Final answer:
Triangle EFG, when reflected across the y-axis and then dilated by 3, results in triangle KLM being similar to EFG but with a larger area. KLM is not congruent to EFG, and their areas are not the same.
Step-by-step explanation:
When triangle EFG is reflected across the y-axis and then dilated by a scale factor of 3 centered at (0,0) to produce triangle KLM, certain properties of the triangles can be determined. The reflection across the y-axis changes the orientation of the triangle but does not affect its size or shape. The subsequent dilation by a scale factor of 3 magnifies all dimensions of the triangle by 3 times. As a result:
- The triangles are similar because they have the same shape but different sizes due to the dilation process.

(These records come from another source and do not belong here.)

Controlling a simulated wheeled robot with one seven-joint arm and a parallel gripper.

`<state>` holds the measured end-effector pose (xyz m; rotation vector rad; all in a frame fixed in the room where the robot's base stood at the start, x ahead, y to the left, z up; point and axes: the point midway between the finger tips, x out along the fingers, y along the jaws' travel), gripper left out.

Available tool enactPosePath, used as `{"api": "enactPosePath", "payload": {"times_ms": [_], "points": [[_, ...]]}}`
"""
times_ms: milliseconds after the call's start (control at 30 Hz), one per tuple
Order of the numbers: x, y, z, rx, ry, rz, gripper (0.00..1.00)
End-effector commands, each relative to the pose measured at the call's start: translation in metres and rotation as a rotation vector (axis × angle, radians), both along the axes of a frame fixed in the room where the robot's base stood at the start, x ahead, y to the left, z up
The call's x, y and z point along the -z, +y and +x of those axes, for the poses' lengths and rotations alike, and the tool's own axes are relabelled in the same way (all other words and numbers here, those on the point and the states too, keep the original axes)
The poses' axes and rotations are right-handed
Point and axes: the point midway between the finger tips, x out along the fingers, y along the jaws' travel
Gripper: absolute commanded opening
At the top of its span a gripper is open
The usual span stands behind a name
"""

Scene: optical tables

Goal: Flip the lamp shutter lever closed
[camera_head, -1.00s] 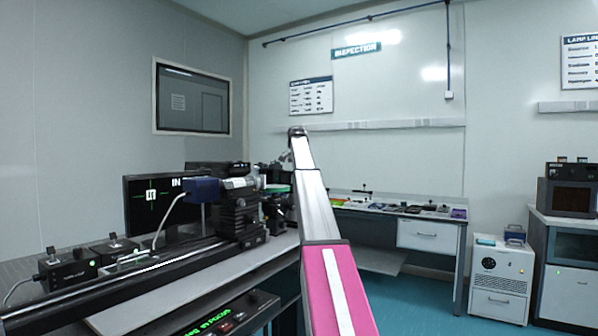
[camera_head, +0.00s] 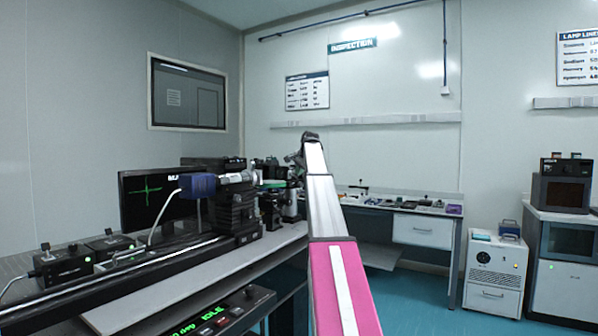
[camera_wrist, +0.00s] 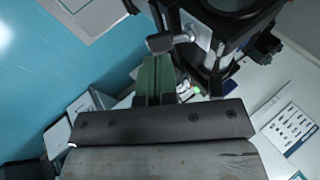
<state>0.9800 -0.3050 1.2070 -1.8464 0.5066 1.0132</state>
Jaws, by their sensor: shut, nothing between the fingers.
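In the wrist view, my gripper (camera_wrist: 155,82) has its green-grey fingers shut together with nothing between them. Just beyond the fingertips is a short grey lever with a rounded end (camera_wrist: 165,43), joined to a silvery bracket on a dark optical unit (camera_wrist: 228,35). It looks like the shutter lever, but I cannot be sure, nor whether the fingers touch it. In the head view, the black optical instrument (camera_head: 235,208) stands on the rail with a blue housing (camera_head: 198,186) at its left. My arm hides most of the gripper, and the lever is too small to make out.
A long black rail (camera_head: 130,268) runs along the bench at left, with small control boxes (camera_head: 62,266) beside it. A monitor (camera_head: 150,200) stands behind. A bench with small parts (camera_head: 405,208) is at the back. Open teal floor (camera_head: 420,305) lies at right.

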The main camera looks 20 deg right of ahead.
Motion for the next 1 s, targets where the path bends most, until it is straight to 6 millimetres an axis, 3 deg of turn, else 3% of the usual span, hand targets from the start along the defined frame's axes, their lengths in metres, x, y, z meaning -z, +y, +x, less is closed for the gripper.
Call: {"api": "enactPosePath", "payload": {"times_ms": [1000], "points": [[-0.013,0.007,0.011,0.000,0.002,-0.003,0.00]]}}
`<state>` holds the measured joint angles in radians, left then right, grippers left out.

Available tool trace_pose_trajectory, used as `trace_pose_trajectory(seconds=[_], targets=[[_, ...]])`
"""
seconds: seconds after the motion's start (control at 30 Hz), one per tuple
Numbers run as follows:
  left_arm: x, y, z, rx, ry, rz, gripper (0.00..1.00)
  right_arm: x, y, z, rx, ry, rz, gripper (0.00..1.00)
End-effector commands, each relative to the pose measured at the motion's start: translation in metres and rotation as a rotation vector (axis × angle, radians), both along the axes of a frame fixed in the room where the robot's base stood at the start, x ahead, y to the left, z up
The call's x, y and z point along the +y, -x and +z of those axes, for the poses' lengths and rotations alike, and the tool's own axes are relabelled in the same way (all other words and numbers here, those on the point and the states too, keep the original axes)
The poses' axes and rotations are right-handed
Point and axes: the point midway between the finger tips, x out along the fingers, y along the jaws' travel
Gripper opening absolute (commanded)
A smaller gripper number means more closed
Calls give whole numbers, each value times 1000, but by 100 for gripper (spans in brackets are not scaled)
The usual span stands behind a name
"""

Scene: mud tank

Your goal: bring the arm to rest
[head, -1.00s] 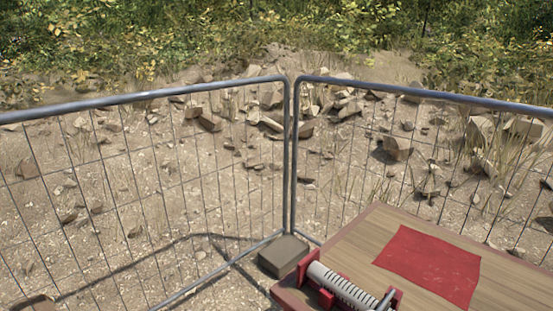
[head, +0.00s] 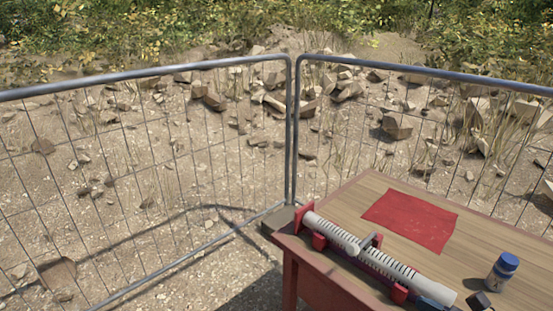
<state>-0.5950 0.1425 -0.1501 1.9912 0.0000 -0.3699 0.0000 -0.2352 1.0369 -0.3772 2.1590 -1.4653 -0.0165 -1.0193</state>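Neither of my grippers nor any part of my arms shows in the head view. A wooden table (head: 357,205) with a red frame stands at the lower right. On it lies a flat red cloth (head: 410,221). A ribbed white cylinder (head: 375,258) lies in red holders along the table's near left edge. A grey handle-like part (head: 369,243) sits at the cylinder's middle. A small bottle (head: 502,272) with a blue cap stands upright at the right. A small dark object (head: 480,300) lies in front of it, cut off by the frame's lower edge.
Wire mesh fence panels (head: 145,73) meet in a corner behind the table. A grey block (head: 279,219) sits at the fence's foot, partly hidden by the table. Rocks (head: 397,125) and bushes lie beyond the fence. The ground left of the table is bare.

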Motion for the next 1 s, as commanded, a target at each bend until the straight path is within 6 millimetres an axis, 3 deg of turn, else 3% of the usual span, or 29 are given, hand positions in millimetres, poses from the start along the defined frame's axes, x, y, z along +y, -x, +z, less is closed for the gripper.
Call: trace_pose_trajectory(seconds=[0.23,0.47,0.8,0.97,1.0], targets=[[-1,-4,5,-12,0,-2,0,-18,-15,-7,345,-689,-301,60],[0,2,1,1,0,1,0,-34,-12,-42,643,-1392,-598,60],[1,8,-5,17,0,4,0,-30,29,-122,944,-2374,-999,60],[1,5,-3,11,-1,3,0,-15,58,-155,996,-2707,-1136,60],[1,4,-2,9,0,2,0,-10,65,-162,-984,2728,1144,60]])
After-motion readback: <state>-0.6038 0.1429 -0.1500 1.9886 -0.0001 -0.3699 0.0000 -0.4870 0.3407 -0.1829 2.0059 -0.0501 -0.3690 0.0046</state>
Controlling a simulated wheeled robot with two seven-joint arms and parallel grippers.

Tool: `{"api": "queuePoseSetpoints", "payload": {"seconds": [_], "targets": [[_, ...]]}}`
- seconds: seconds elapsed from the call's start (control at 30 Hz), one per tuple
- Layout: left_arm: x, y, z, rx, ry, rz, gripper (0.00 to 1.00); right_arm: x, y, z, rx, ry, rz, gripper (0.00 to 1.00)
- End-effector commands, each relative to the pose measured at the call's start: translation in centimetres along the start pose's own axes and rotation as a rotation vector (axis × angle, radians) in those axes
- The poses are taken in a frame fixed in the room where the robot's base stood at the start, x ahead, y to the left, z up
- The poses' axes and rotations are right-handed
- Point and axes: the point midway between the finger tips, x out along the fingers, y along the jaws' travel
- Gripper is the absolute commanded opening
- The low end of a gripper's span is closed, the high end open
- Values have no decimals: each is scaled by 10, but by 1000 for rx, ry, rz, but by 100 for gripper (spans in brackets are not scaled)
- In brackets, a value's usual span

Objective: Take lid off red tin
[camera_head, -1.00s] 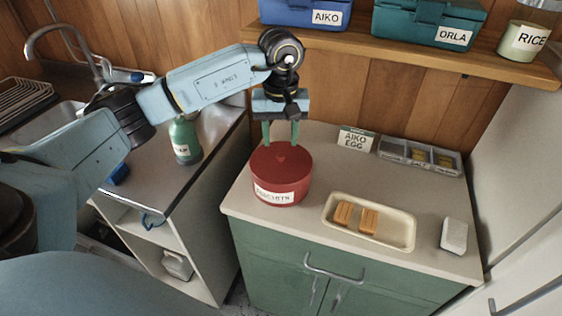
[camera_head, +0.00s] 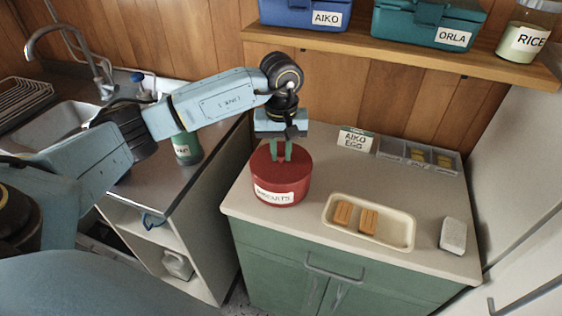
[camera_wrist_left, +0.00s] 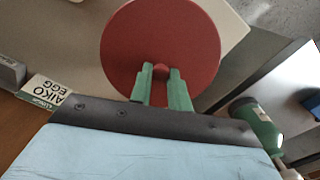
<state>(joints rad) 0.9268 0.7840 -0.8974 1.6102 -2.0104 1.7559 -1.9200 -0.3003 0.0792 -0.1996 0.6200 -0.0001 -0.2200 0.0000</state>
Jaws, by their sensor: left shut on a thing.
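The red tin (camera_head: 281,192) stands upright on the counter near its left front corner, with a white label on its side. Its red lid (camera_head: 298,171) is seated on top. My left gripper (camera_head: 281,157) points down at the lid, its green fingers shut on the small red knob in the middle. In the left wrist view the lid (camera_wrist_left: 150,35) is a red disc, and the left gripper (camera_wrist_left: 161,72) has a finger on each side of the knob (camera_wrist_left: 161,69). My right gripper is not in view.
A cream tray (camera_head: 400,239) with two orange-brown bars lies right of the tin. Behind are an "AIKO EGG" card (camera_head: 355,140) and a clear divided box (camera_head: 418,157). A white block (camera_head: 453,236) sits at the right. A wooden shelf (camera_head: 400,55) hangs above. A green bottle (camera_head: 187,148) stands left.

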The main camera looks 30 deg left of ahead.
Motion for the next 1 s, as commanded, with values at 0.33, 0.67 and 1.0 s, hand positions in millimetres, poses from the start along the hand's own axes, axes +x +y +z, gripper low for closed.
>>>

- Triangle KLM has a larger area. Specifically, the area of triangle KLM will be 9 times larger than that of triangle EFG, because when a triangle is dilated by a scale factor, the area changes by the scale factor squared.
Therefore, of the provided options, B is incorrect because the triangles are not congruent (they do not have the same size). C is incorrect because triangle KLM actually has a larger area, not a smaller one. And E is also incorrect because the areas of the triangles are not the same. The correct answers are the triangles are similar (A) and triangle KLM has a larger area (D).